One theme in “Light in Darkest Days” is the relationship between fathers and sons. After his dad comes to visit him in prison, Tim is sure his dad is the best in the world. Tim reminisces about his childhood and his father in a part of the book that mirrors a very real childhood memory of my own.  It’s in pieces like this that I, as an author, say, “yes, parts of this story are real.”  A big high five to dads, and especially to my dad.

January 16, 2011

When I was growing up we had things in the backyard that made me feel small. There were railroad ties in the far end of the yard, three levels of them, leading up to woods and neighbors beyond that who had loud parties and who my mother said, “Were probably not the church-going type.”

In my memory, the steps up to the fun yard behind us were tall and monstrous, the first step too high for me to climb or reach. I would look up and try to climb up, my blue tennis shoe scraping the wood and slipping off the way soft shoes do, round and wide around my child foot. I would grunt and pull, trying to scale the wall. I would pretend I was a soldier, trying to escape from the enemy, and I’d wear a bike helmet and strap a plastic rifle over my shoulder with a shoe string. I would duck down, and then rise up and shoot towards the trees, the only thing between me and the non-church going heathens. I was going to save them and climb up the monstrous steps to their atheist camp.

We also had a silver galvanized pool, where in my memory, the water was always up to my chin, year after year, like I never grew, with the sides burning hot to the touch in July. I’d play in it with my brother and sister, Mitch usually being carried or on the shoulders of me or my sister. We’d walk around in circles making a whirlpool and tell each other we’d die if we went to the middle. We’d hold my brother out and torture him saying we’d drop him into the abyss. My sister would get right behind me, having an easier time moving through the water, shouting, “Faster, Tim, faster, make it pull us, hurry, hurry.” I’d run in the water, in the way you really cannot run in water.

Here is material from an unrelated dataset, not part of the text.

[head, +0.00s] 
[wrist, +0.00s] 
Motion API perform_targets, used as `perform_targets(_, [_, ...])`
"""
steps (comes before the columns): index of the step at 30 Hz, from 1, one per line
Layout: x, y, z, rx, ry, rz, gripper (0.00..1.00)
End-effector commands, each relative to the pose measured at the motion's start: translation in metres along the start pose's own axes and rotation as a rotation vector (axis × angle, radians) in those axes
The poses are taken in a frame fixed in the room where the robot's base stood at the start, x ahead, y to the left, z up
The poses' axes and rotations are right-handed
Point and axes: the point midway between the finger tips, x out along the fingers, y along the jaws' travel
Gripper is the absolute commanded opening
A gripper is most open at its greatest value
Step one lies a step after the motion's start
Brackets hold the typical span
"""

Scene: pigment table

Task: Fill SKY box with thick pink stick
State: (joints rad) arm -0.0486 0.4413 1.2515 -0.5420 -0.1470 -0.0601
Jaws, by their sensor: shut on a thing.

We’d ask my dad join us when he came out to trim a hedge or start the BBQ grill. We’d say, “We need a grown-up in here to see how fast we can make it go, let’s ask dad.” We’d then start the, “You ask him, no you ask him, it’s your idea.” We’d watch him go in and out of the sliding glass door, bringing the newspaper, then the charcoal, then lighting, it, then coming back out to check on it, then bringing the meat, then putting the lid on, then taking it off. Each time I’d say to myself, “The next time he comes out I’m going to ask him. If he looks at me, I’ll ask him. If he comes out with chicken, then I’ll ask him. If he comes out and can’t find the lighter, then you ask him.”

I’d finally call to him, “Dad, you should get in.” My sister and brother would stop, immobilized, and stop breathing, the water would stop turning, and our eyes would open wide despite the sun. My dad would say, “What the Hell” and run toward us taking off his shirt and throwing it to the ground. He’d climb into the pool and tackle us, bringing down all three of us into the water, throwing us into the air, and then walking just like us, making the best and biggest whirlpool ever, the kind of church-going people made at the bottom of the army hill.

I want to tell him what a difference it made that he got in that pool. I want to tell him I was afraid to ask, but I had no reason to be afraid. I want to tell him I am grateful to him for giving me boyhood, for giving me the vision of him running and taking off his shirt. I want to tell him he is a good father, even though he has a murderer for a son.